──────── EXTRACTED ENTRIES
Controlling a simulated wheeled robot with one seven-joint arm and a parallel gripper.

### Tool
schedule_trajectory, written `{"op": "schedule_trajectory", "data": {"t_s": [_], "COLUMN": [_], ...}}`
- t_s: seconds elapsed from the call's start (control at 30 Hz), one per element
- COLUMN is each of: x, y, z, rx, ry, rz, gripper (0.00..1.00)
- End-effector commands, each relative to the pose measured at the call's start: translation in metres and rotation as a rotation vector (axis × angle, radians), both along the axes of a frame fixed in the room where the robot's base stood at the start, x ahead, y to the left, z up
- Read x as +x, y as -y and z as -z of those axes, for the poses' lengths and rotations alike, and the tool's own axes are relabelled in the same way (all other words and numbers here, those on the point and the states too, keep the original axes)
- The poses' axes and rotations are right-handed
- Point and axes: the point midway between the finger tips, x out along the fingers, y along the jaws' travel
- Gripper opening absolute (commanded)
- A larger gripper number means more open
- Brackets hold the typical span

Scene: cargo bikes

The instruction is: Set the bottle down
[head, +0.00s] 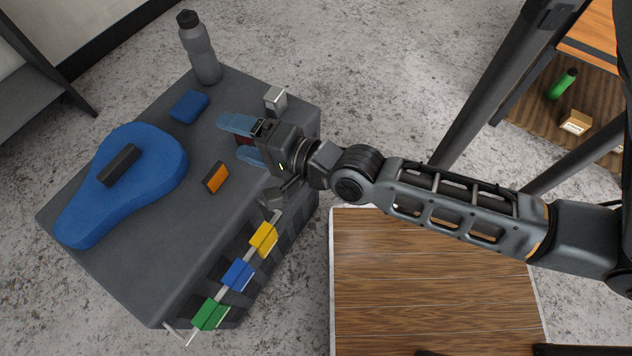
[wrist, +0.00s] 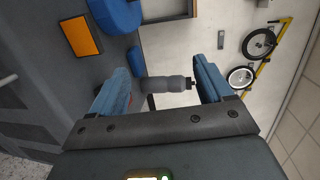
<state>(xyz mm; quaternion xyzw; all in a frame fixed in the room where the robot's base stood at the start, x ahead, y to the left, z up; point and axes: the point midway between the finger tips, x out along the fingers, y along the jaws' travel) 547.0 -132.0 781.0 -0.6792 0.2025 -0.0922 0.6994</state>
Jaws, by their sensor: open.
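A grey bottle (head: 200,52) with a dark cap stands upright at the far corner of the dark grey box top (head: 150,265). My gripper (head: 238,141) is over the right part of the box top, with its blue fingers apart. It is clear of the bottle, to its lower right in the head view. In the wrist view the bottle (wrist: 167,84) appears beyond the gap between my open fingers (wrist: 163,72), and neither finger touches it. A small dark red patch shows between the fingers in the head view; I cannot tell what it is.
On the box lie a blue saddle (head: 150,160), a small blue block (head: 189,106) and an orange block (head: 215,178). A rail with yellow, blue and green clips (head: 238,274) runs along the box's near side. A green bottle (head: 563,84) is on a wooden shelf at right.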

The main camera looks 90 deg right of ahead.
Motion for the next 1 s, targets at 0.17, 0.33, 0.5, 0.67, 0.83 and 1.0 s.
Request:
────────────────
──────── EXTRACTED ENTRIES
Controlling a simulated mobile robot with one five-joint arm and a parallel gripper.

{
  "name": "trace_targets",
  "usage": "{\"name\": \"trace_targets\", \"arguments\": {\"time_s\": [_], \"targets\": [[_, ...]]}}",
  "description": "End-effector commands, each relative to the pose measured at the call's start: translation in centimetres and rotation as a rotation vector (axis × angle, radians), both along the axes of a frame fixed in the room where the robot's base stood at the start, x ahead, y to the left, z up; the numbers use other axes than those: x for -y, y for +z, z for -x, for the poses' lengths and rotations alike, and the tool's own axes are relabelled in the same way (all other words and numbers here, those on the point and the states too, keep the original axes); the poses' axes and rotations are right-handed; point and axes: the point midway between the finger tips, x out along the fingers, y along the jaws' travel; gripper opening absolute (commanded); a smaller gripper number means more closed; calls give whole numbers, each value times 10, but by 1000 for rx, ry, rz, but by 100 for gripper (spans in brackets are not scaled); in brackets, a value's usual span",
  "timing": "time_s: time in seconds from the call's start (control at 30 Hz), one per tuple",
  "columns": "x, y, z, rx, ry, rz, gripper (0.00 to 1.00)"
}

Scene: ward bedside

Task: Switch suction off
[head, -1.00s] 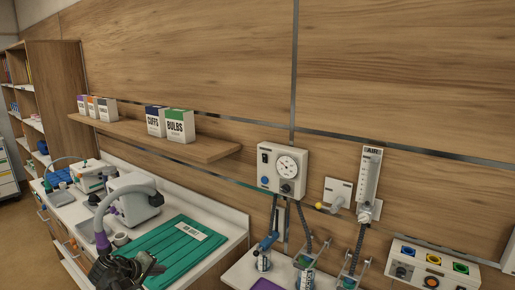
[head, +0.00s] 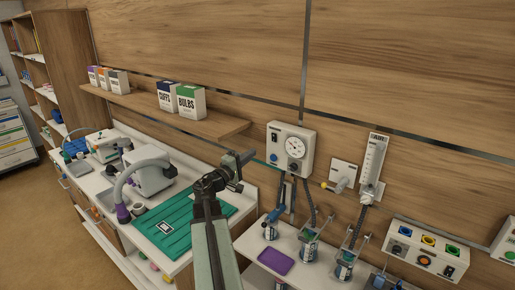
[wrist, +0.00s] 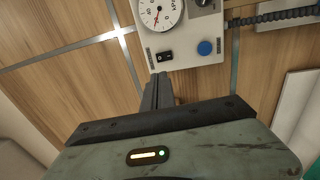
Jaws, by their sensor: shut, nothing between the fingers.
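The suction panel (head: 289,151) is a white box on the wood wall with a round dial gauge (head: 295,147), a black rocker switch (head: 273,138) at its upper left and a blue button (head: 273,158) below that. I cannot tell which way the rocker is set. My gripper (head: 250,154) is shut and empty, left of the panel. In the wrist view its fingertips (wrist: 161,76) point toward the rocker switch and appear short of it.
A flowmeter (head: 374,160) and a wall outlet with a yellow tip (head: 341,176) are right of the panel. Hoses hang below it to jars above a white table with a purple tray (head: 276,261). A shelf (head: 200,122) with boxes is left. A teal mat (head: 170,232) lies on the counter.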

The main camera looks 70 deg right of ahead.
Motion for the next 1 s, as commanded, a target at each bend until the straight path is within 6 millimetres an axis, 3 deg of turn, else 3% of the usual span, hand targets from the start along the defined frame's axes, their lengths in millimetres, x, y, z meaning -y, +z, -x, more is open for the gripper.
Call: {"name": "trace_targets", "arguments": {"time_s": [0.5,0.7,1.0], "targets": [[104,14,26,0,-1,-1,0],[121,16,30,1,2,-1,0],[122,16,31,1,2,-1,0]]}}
────────────────
#### [TASK DIRECTIONS]
Tally up the lines holding the string "vector" in this listing, and report the total alone.

#### [FINAL RESULT]
2